▸ GIVEN REQUEST
Return each line of the data below exactly, omitting any pictures.

▸ SUPPLIED DATA
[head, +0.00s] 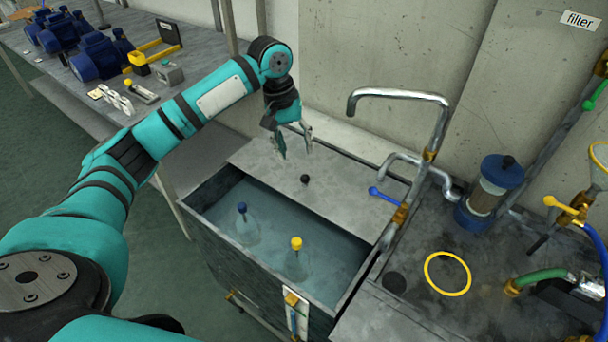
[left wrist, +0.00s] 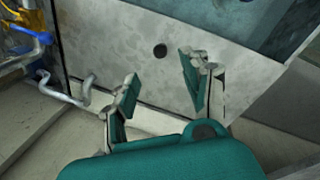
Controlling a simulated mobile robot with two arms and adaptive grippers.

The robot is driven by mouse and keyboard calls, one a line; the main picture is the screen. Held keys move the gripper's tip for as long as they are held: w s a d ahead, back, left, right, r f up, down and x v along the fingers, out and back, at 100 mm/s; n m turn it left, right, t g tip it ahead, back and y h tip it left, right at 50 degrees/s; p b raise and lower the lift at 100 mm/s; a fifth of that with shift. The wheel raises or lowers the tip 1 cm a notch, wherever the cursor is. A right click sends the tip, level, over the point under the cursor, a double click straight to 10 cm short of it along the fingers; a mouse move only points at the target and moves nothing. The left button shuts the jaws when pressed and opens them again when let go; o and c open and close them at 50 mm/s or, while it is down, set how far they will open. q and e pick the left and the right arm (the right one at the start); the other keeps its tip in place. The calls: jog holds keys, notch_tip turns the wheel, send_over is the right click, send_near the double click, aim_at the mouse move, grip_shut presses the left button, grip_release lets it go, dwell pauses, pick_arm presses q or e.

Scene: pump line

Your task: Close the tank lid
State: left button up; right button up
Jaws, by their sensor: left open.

▸ RESPONSE
[head, +0.00s] 
[left wrist, +0.00s] 
Controlling a simulated mobile robot with two arms and adaptive grippers.

The robot is driven by mouse and keyboard calls, one a line; the main picture is the screen. Held keys move the gripper's tip for as long as they are held: w s a d ahead, back, left, right, r f up, down and x v along the fingers, out and back, at 100 mm/s; n m turn it left, right, t g tip it ahead, back and y h tip it left, right at 50 degrees/s; p b raise and lower the lift at 100 mm/s; a fifth of that with shift. The wheel raises or lowers the tip 1 cm a notch, wherever the cursor is. A right click sends the tip, level, over the point under the cursor, a double click straight to 10 cm short of it along the fingers; a mouse move only points at the target and moves nothing. The left button shuts the jaws when pressed and opens them again when let go; o and c open and close them at 50 mm/s or, while it is down, set how far they will open. q and e pick the left and the right arm (the right one at the start); the other keeps its tip in place. The calls: jog holds keys, notch_tip turns the wheel, send_over is the right click, send_near the double click, aim_at the mouse move, grip_shut presses the left button, grip_release lets it go, dwell pauses, pick_arm presses q or e.

Scene: pump line

Your task: Close the tank lid
State: left button up; right button up
Jaws, by their sensor: left open.

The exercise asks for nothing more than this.